#### GIVEN RECORDS:
* * *
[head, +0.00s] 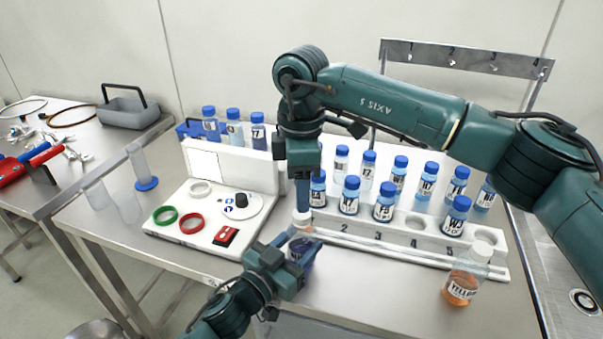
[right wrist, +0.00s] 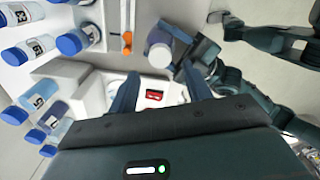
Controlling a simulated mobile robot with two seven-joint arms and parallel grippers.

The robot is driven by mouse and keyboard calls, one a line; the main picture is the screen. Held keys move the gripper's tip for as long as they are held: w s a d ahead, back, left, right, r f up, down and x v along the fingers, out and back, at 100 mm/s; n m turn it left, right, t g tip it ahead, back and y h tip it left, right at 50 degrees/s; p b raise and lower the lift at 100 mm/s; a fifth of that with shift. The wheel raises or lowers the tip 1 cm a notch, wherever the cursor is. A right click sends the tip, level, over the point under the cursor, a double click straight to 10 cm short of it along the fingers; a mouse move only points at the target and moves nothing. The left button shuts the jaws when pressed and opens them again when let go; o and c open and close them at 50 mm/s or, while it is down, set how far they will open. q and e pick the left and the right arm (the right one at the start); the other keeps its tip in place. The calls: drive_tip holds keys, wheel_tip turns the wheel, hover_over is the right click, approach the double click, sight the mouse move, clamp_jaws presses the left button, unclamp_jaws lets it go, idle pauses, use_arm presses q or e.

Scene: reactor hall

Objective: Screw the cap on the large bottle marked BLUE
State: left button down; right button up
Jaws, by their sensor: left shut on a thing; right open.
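The bottle with dark blue contents (head: 304,252) is upright in my left gripper (head: 298,262), which is shut on it at the front edge of the bench. Its label is mostly hidden by the jaws. A pale round top, seemingly a white cap (head: 302,217), shows at its mouth; whether it is screwed down I cannot tell. My right gripper (head: 302,203) points down just above that top, with its fingers apart. In the right wrist view its fingers (right wrist: 161,85) are open and empty, and the bottle (right wrist: 159,52) lies beyond them.
A white rack (head: 432,243) with several blue-capped bottles stands right of the grippers. A white-capped YELLOW bottle (head: 465,275) stands at the front right. A white panel (head: 205,225) with rings and a dial is at left, near empty cylinders (head: 141,165).

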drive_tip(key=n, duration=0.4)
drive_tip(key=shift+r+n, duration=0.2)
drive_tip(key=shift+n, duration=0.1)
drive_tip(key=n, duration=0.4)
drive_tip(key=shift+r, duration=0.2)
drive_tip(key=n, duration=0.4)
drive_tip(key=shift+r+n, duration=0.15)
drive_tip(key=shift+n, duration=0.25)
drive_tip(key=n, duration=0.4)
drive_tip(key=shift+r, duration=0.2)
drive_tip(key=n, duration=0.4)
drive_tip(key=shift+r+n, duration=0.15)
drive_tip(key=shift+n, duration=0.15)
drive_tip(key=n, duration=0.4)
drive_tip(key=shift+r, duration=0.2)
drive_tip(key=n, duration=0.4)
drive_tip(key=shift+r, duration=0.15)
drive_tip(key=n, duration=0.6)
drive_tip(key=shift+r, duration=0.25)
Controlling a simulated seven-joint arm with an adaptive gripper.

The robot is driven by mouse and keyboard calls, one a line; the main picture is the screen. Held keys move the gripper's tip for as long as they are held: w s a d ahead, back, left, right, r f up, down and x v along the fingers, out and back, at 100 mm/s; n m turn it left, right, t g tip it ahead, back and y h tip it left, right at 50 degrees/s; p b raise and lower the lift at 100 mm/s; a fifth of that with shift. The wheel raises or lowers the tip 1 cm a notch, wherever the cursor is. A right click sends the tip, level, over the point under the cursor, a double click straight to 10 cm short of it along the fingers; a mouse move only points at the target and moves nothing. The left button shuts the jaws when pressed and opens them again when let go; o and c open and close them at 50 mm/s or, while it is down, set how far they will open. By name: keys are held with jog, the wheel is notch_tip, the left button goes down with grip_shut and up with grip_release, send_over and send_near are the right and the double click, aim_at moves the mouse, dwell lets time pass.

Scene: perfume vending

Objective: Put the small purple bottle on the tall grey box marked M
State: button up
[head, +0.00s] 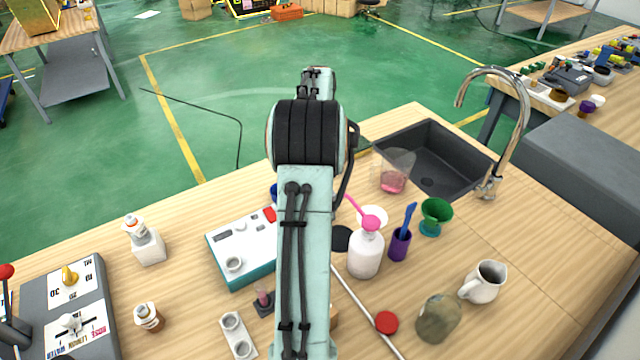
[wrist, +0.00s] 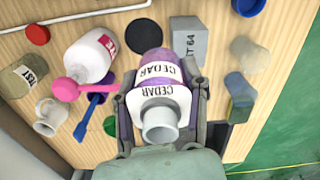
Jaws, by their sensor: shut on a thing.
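My gripper (wrist: 160,92) is shut on a small purple bottle (wrist: 152,62) with a white label reading CEDAR and a grey-white neck pointing toward the wrist camera. The fingers sit on both sides of the bottle. In the head view my arm hides the gripper and the bottle. I cannot make out an M on any grey box.
A teal-sided white device (head: 243,246) lies left. The sink (head: 432,160) is behind.

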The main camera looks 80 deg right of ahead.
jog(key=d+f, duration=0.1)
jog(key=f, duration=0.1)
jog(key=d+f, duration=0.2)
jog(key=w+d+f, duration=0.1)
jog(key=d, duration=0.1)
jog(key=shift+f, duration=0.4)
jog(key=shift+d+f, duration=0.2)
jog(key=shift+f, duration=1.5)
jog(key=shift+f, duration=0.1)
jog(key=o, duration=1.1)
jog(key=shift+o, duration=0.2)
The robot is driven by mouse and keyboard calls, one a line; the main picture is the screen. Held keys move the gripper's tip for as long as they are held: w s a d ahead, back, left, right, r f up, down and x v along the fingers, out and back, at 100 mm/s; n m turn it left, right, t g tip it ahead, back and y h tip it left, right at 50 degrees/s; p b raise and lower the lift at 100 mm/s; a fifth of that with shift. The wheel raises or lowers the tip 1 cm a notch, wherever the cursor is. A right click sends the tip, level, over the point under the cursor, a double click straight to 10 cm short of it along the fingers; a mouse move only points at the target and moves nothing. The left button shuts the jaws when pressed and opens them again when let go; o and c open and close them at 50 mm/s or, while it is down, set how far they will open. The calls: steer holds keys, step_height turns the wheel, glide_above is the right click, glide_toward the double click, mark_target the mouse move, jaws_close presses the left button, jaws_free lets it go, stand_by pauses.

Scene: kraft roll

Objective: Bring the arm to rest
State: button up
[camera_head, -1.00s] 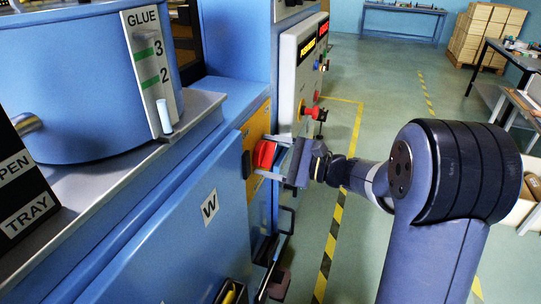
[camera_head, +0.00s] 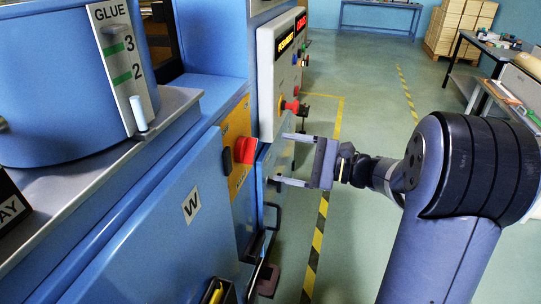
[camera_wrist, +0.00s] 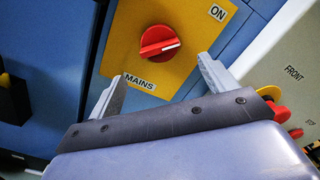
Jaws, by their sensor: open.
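My gripper (camera_head: 291,159) is open and empty, held out in front of the blue machine's side in the head view. In the wrist view its two fingers (camera_wrist: 160,82) stand wide apart. A red rotary knob (camera_head: 245,150) on a yellow plate (camera_head: 236,127) is just left of the fingertips, apart from them. In the wrist view the red knob (camera_wrist: 160,42) lies beyond the fingers, its white mark pointing right and slightly up. The plate carries the labels MAINS and ON.
A grey control panel (camera_head: 284,75) with lit displays and a red button (camera_head: 290,104) stands behind my gripper. A glue tank (camera_head: 60,90) is at left. Open green floor (camera_head: 375,110) with striped tape lies right of the machine. Stacked boxes (camera_head: 460,28) and a bench (camera_head: 487,55) are farther back.

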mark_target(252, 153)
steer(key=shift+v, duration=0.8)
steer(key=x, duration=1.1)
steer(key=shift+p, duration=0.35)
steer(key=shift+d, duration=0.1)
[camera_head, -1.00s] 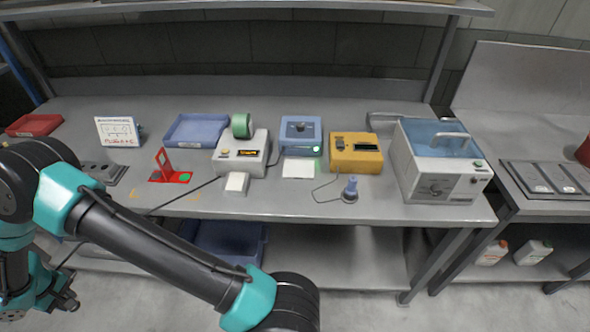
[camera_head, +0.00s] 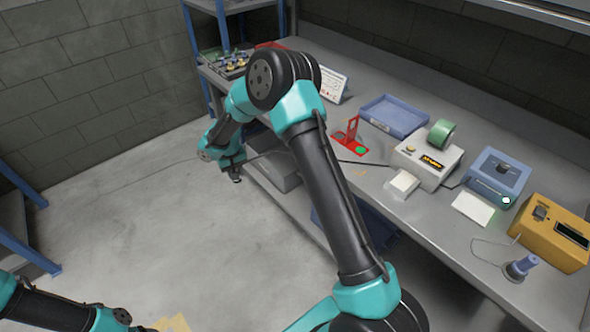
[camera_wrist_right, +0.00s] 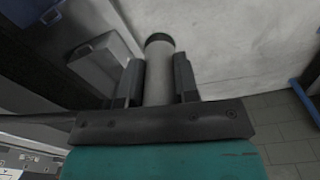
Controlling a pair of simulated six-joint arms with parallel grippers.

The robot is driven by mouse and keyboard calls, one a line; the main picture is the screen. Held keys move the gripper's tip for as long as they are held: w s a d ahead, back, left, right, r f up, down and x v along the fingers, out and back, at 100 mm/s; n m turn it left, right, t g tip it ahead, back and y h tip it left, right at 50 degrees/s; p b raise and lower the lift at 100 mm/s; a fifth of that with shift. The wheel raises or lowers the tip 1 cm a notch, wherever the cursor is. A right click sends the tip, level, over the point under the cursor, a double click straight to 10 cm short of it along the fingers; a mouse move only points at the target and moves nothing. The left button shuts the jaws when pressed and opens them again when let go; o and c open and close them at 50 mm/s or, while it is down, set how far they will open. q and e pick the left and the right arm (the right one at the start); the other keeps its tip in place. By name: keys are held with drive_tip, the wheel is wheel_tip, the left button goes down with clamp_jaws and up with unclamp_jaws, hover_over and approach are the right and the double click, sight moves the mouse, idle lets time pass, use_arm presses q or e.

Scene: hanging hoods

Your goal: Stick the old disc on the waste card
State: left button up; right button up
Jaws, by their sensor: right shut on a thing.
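My right gripper (camera_wrist_right: 158,75) is shut on a pale grey cylinder (camera_wrist_right: 158,52) with a dark end, held between both fingers. In the head view this gripper (camera_head: 235,176) is small and dark, off the bench's left front edge; the cylinder cannot be made out there. A red plate (camera_head: 349,144) with an upright part bears a green disc (camera_head: 362,150). A white card (camera_head: 473,208) lies on the bench front. I cannot tell which is the waste card or the old disc. My left arm shows at the lower left; its gripper is out of view.
The bench holds a white sign (camera_head: 333,84), a blue tray (camera_head: 394,116), a cream box (camera_head: 427,163) with green tape (camera_head: 441,133), a blue box (camera_head: 497,177), a yellow box (camera_head: 555,232) and a violet-handled tool (camera_head: 520,267).

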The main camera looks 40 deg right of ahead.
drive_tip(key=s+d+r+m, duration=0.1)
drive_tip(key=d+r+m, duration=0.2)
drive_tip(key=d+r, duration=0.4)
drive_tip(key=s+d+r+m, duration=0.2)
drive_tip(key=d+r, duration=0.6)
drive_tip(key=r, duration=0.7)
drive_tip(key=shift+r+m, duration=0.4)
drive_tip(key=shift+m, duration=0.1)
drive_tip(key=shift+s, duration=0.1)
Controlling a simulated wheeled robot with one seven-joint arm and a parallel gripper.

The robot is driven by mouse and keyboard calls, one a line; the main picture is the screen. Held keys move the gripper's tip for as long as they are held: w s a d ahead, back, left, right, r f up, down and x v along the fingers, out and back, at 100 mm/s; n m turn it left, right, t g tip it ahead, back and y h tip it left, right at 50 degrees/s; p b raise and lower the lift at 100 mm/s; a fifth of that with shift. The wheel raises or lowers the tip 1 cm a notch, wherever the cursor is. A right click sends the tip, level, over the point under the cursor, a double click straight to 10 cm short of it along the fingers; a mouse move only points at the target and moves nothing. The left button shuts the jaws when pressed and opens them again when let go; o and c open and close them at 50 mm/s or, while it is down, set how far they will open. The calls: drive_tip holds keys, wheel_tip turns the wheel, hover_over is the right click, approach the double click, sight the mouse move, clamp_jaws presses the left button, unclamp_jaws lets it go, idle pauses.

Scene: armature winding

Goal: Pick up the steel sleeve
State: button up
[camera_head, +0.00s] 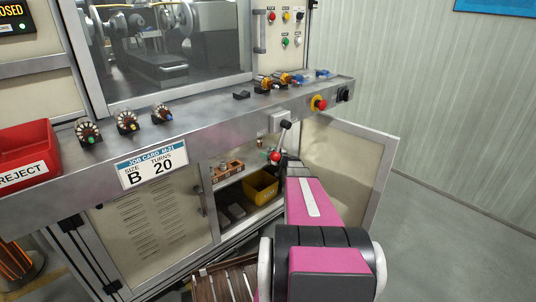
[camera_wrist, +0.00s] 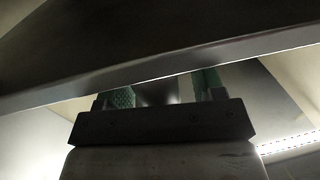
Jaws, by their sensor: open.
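In the wrist view, my gripper (camera_wrist: 161,88) is open, with a green-padded finger on each side. A smooth grey rounded thing (camera_wrist: 158,93) shows between the fingers; it may be the steel sleeve, but it is dark and mostly hidden. I cannot tell whether the fingers touch it. A broad dark panel with a bright edge (camera_wrist: 150,50) crosses the view and hides the fingertips. In the head view, my pink arm reaches to the open cabinet under the bench, and my gripper is hidden there. No steel sleeve can be made out in that view.
The cabinet holds a brown block with holes (camera_head: 228,171), a yellow bin (camera_head: 261,187) and grey pieces below. Its open door (camera_head: 345,165) stands right of my arm. The bench front (camera_head: 215,118) overhangs it, with a red-knobbed lever (camera_head: 275,156). A red reject bin (camera_head: 25,155) sits left.

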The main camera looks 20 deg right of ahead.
* * *
#### DIRECTIVE:
Out of the data above, set down the lines from the one with "Controlling a simulated mobile" to the one with "State: left button down; right button up", both included, exactly as written and with no additions.

#### RESULT OF THIS EXERCISE:
Controlling a simulated mobile robot with two seven-joint arms and parallel grippers.

The robot is driven by mouse and keyboard calls, one a line; the main picture is the screen. Held keys move the gripper's tip for as long as they are held: w s a d ahead, back, left, right, r f up, down and x v along the fingers, out and back, at 100 mm/s; n m turn it left, right, t g tip it ahead, back and y h tip it left, right at 50 degrees/s; p b raise and lower the lift at 100 mm/s; a fifth of that with shift. The wheel raises or lowers the tip 1 cm a notch, wherever the cursor is. A right click sends the tip, level, over the point under the cursor, a double click straight to 10 cm short of it along the fingers; a mouse move only points at the target and moves nothing. The left button shuts the jaws when pressed and opens them again when let go; o and c open and close them at 50 mm/s or, while it is down, set how far they will open. q and e pick the left and the right arm (the right one at the start); the other keeps its tip in place. The calls: drive_tip holds keys, wheel_tip turns the wheel, hover_over is the right click, approach the double click, sight the mouse move, clamp_jaws presses the left button, unclamp_jaws lets it go, idle pauses, use_arm presses q or e.

Scene: reactor hall

Objective: Screw the cap on the large bottle marked BLUE
State: left button down; right button up

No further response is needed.